As I approached the door I found myself wishing there was some way to get that tracking number without going home and just as I was inventing a little handheld device that could access the internet it dawned on me...I already had one of those! I've had this Samsung Blackjack II now for about a month and despite the fact that it's been fun to check email on the fly (and depressing to realize that I don't get that many interesting emails), my main issue with it has been that I don't get reception in building where I teach three days a week--seems at&t doesn't work, t-mobile works fine, and Verizon works in all areas, even the basement and the elevator. So I've owned this little at&t device but because of the at&t poor-reception complication it hasn't felt like a life-saver yet.

Until today.

I whipped it out, and within minutes I'd called up the Amazon email, followed links to the tracking page, and was writing the tracking order down on paper for the teller, who seemed a lot friendlier this time around.
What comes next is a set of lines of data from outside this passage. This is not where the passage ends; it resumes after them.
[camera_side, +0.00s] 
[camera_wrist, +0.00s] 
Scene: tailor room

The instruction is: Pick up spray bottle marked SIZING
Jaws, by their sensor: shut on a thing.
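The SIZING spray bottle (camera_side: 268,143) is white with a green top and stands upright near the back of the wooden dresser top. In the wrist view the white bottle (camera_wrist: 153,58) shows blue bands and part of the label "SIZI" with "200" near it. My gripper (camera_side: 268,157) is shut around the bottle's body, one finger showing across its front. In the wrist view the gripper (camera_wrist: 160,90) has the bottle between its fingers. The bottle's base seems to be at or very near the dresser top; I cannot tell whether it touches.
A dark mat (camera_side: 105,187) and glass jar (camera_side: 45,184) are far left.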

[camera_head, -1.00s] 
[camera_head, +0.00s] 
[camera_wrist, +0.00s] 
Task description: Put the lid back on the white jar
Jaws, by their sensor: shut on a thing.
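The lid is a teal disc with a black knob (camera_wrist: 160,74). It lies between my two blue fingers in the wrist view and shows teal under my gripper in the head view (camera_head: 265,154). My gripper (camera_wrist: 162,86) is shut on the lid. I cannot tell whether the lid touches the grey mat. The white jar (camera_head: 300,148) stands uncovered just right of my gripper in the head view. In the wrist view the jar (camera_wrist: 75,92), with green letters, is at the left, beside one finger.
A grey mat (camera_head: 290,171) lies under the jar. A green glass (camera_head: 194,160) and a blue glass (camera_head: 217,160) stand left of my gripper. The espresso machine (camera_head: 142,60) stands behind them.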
She was able to locate the package (eventually) and even called me 'sweetheart' as I left. There were tears in my eyes as I left, but not the same kind that I'd fought back moments earlier when I'd turned away in defeat, cursing the inhumanity--distraught at the fact that I could prove who I was and where I lived but that that wouldn't hold a drop of water in the face of their new and impersonal 'numbers only' system.

So an enormous personal victory today at the post office. Hard to believe I'd ever write that sentence. Anyone who lives in this part of Brooklyn would understand.

1 comment:

Phebe said...

This is truly amazing. I've never gotten anywhere with anyone in that post office, and have found that even having the slip is no guarantee that you'll come away with the package! Kudos.